- Task description:
Your task is to transcribe all of the data below exactly, omitting the images.

- Source data:

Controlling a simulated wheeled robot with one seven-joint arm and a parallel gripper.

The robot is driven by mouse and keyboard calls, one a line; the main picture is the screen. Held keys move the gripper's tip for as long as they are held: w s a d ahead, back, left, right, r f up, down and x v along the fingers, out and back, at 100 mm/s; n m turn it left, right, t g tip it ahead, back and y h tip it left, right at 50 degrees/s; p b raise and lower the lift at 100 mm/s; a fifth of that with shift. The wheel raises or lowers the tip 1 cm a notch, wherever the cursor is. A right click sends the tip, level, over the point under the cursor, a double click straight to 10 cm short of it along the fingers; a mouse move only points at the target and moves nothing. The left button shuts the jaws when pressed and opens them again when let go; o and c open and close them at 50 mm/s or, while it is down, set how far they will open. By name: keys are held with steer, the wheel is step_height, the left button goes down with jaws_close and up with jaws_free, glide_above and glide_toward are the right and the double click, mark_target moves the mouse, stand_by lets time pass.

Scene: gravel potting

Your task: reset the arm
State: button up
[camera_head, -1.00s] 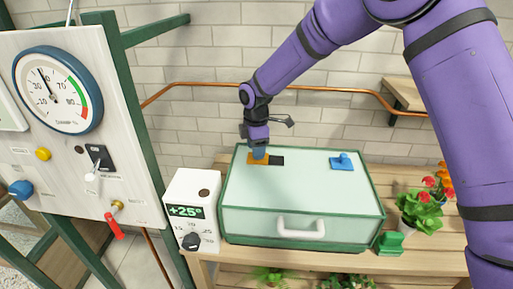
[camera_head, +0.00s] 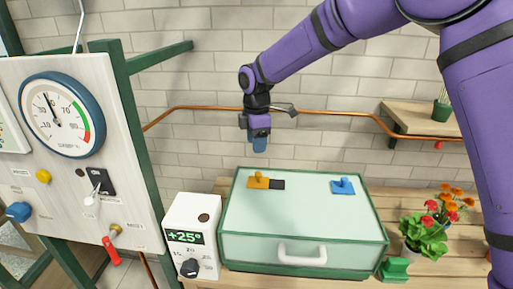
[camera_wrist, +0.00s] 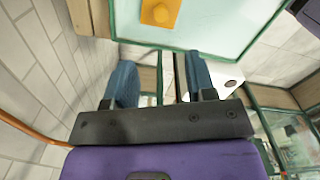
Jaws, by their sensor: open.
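My purple arm reaches in from the upper right in the head view. My gripper (camera_head: 259,146) hangs in the air above the back left part of the mint-green box, empty and apart from it. In the wrist view my gripper (camera_wrist: 162,82) shows two blue fingers spread apart with nothing between them. Below it, an orange slider knob (camera_head: 258,180) sits on the box lid beside a dark slot; the orange knob also shows in the wrist view (camera_wrist: 161,12).
The mint-green box (camera_head: 290,222) with a blue knob (camera_head: 343,186) stands on the wooden bench. A white +25° controller (camera_head: 192,235) stands left of it, flowers (camera_head: 428,232) right. A gauge panel (camera_head: 75,160) fills the left. A copper pipe (camera_head: 340,112) crosses the wall behind my gripper.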

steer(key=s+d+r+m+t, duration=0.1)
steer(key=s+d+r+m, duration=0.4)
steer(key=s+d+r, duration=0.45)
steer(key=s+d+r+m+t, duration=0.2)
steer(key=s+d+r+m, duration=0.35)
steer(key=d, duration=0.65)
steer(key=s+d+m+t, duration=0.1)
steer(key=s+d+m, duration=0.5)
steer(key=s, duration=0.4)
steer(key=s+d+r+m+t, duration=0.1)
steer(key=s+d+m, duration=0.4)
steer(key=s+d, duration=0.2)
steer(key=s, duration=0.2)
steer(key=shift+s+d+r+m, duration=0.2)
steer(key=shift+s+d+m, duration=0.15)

- Solved problem:
Controlling a simulated wheeled robot with one seven-joint arm and a parallel gripper.

The robot is driven by mouse and keyboard calls, one a line; the main picture is the screen. Held keys move the gripper's tip for as long as they are held: w s a d ahead, back, left, right, r f up, down and x v along the fingers, out and back, at 100 mm/s; n m turn it left, right, t g tip it ahead, back and y h tip it left, right at 50 degrees/s; p b raise and lower the lift at 100 mm/s; a fifth of that with shift. The wheel raises or lowers the tip 1 cm a notch, wherever the cursor is. A right click sends the tip, level, over the point under the cursor, a double click straight to 10 cm short of it along the fingers; a mouse move only points at the target and moves nothing. The left button shuts the jaws when pressed and opens them again when let go; o and c open and close them at 50 mm/s or, while it is down, set how far they will open. By name: keys are held with steer, the wheel is step_height, the left button goes down with jaws_close and up with jaws_free, glide_above and glide_toward are the right and the double click, mark_target moves the mouse, stand_by lets time pass.

Scene: gravel potting

Your task: reset the arm
State: button up
[camera_head, -1.00s] 
[camera_head, +0.00s] 
[camera_wrist, +0.00s] 
Jaws, by their sensor: open.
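My purple arm reaches in from the upper right in the head view. My gripper (camera_head: 259,146) hangs in the air above the back left part of the mint-green box, empty and apart from it. In the wrist view my gripper (camera_wrist: 162,82) shows two blue fingers spread apart with nothing between them. Below it, an orange slider knob (camera_head: 258,180) sits on the box lid beside a dark slot; the orange knob also shows in the wrist view (camera_wrist: 161,12).
The mint-green box (camera_head: 290,222) with a blue knob (camera_head: 343,186) stands on the wooden bench. A white +25° controller (camera_head: 192,235) stands left of it, flowers (camera_head: 428,232) right. A gauge panel (camera_head: 75,160) fills the left. A copper pipe (camera_head: 340,112) crosses the wall behind my gripper.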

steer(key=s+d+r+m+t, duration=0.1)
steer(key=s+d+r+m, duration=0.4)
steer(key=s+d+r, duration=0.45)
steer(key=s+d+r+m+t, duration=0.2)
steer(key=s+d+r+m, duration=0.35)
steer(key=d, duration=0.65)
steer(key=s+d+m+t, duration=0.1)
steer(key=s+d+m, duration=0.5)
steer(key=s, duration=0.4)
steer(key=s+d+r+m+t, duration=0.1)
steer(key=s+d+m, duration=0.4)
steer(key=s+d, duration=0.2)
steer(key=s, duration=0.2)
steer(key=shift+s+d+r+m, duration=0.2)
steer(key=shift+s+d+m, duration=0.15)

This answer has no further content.